In view of what Sir John had said when sentencing Tom about the chance of his discovering that his pretended superiority of knowledge and wisdom were the consequence of the greatest blindness, the governor made sure that he was regularly visited by the Prison Chaplain. “Is it decent to give a man one year and nine months in the Christian dungeon with a drunken Chaplain and drunken turnkeys?”  The Chaplain was briefed as to Sir John Coleridge’s expressed observation that a new light might dawn on Pooley in prison and to him was given the task of encouraging Sir John’s wish for Tom to reproach himself and to progress to a state where he repented in bitterness of heart the words he had uttered and written.  No doubt the poor Chaplain did his best but he made only a very negative impression on Tom: “when he (Coleridge) said that I was to go back to the gaol from whence I came and go under the Chaplain’s instructions, now, what was this Parson or Chaplain?  A filthy drunkard that drinks a pint of ale and a half of gin, rum or brandy every night before he goes to his bed?”  Tom was not going to allow himself to be instructed by anybody and he would not be gammoned:. “as I told that drunken Parson in Bodmin Gaol or Christian Hell to look at the character of Lot and his two daughters.   And let no drunken Parson come against me.  Get thou hence thou drunken sot!  Is this gaol the place where Christians and their poor deluded dupes (come) to be corrected?   First let Christians show to all men honest laws and honest books and destroy their old laws for they are very bad.” 

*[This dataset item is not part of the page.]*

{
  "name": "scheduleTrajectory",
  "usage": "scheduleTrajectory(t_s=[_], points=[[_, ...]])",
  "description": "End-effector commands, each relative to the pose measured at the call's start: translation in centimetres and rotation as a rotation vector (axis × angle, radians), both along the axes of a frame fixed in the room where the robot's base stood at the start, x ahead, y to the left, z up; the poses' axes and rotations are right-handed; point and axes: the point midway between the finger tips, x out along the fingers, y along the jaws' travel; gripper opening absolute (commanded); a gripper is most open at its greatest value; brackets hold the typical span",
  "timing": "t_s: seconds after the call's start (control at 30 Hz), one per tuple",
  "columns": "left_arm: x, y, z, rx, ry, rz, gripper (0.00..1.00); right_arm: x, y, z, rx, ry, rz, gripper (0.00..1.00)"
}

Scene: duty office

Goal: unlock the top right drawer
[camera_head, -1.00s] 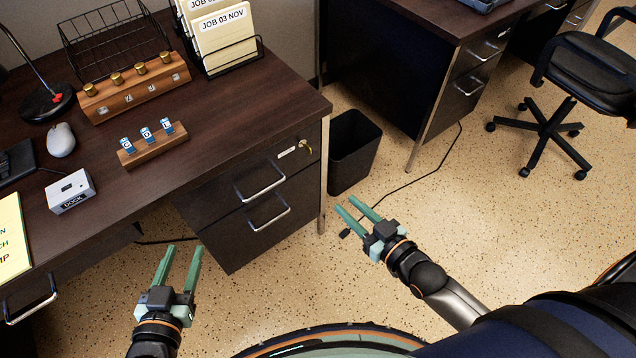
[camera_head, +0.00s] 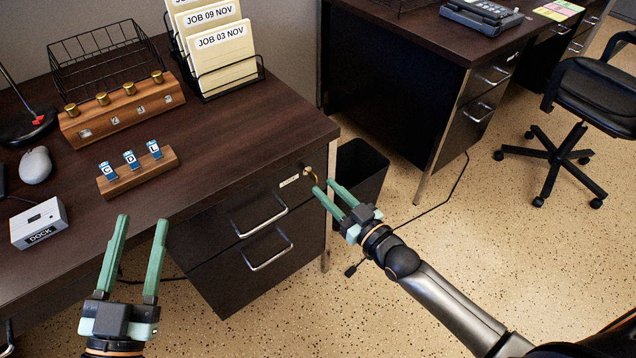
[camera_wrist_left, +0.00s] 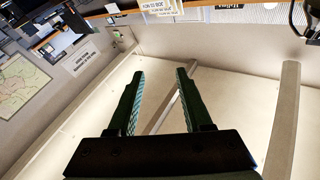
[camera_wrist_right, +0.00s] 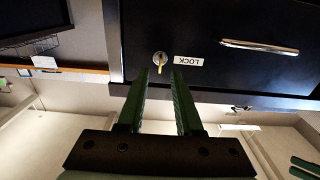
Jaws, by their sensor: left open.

The speed with which the prison authorities came to the conclusion that Tom was mad and that his proper place was down the road in the madhouse speaks volumes as to how outlandishly and unacceptably Tom behaved in custody.   To send him to the Asylum required the warrant of the Secretary of State but this seemed to have been obtained without delay and on 13th August Tom was officially informed that he was a madman and was removed the short distance from Bodmin gaol to the County Asylum.  He had been in prison for just a fortnight.